Task details: Copy exactly the lines of the material below that run from the one containing "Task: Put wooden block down" through the one containing "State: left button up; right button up". Copy no other lines.
===== Given data =====
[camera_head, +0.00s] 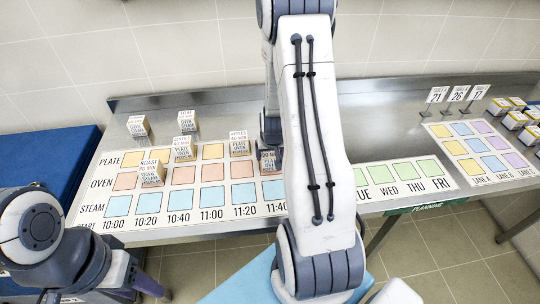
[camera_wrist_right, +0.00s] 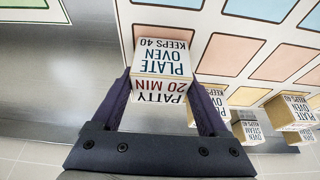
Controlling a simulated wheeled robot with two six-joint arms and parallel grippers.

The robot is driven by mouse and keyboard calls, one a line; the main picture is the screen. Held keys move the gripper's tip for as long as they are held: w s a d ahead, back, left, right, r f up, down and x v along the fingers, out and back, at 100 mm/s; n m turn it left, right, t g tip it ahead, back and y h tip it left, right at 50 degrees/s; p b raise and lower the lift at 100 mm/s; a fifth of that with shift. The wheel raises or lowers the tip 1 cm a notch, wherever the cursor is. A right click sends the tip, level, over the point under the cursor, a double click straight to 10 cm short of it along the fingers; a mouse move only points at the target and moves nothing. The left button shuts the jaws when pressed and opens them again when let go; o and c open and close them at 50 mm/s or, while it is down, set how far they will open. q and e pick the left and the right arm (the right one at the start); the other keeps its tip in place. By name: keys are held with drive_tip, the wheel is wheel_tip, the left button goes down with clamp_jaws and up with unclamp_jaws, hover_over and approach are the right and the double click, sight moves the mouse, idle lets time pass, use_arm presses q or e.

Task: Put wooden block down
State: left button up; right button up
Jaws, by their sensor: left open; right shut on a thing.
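The held wooden block (camera_wrist_right: 163,58) has printed faces reading PATTY 20 MIN and PLATE OVEN KEEPS 40. My right gripper (camera_wrist_right: 160,84) is shut on it, a finger on each side. In the head view a block (camera_head: 269,162) shows beside my right arm, around the 11:40 column of the schedule board (camera_head: 130,233); the arm hides most of the right gripper there. I cannot tell whether the held block touches the board. My left gripper (camera_head: 140,284) is low at the left, open, partly cut off by the frame edge.
Several other printed blocks stand on the board and counter, such as one block (camera_head: 240,143) left of my right arm and another block (camera_head: 151,173) in the oven row. A weekday board (camera_head: 440,196) and a lane board (camera_head: 437,130) lie to the right.

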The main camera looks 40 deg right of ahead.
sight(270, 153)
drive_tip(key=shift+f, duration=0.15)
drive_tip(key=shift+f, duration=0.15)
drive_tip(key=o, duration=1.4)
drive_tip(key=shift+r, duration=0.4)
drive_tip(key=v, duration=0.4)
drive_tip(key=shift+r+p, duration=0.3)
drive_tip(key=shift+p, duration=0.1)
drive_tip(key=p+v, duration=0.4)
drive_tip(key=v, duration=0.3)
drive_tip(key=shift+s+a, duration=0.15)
=====
Task output:
Task: Put wooden block down
State: left button up; right button up

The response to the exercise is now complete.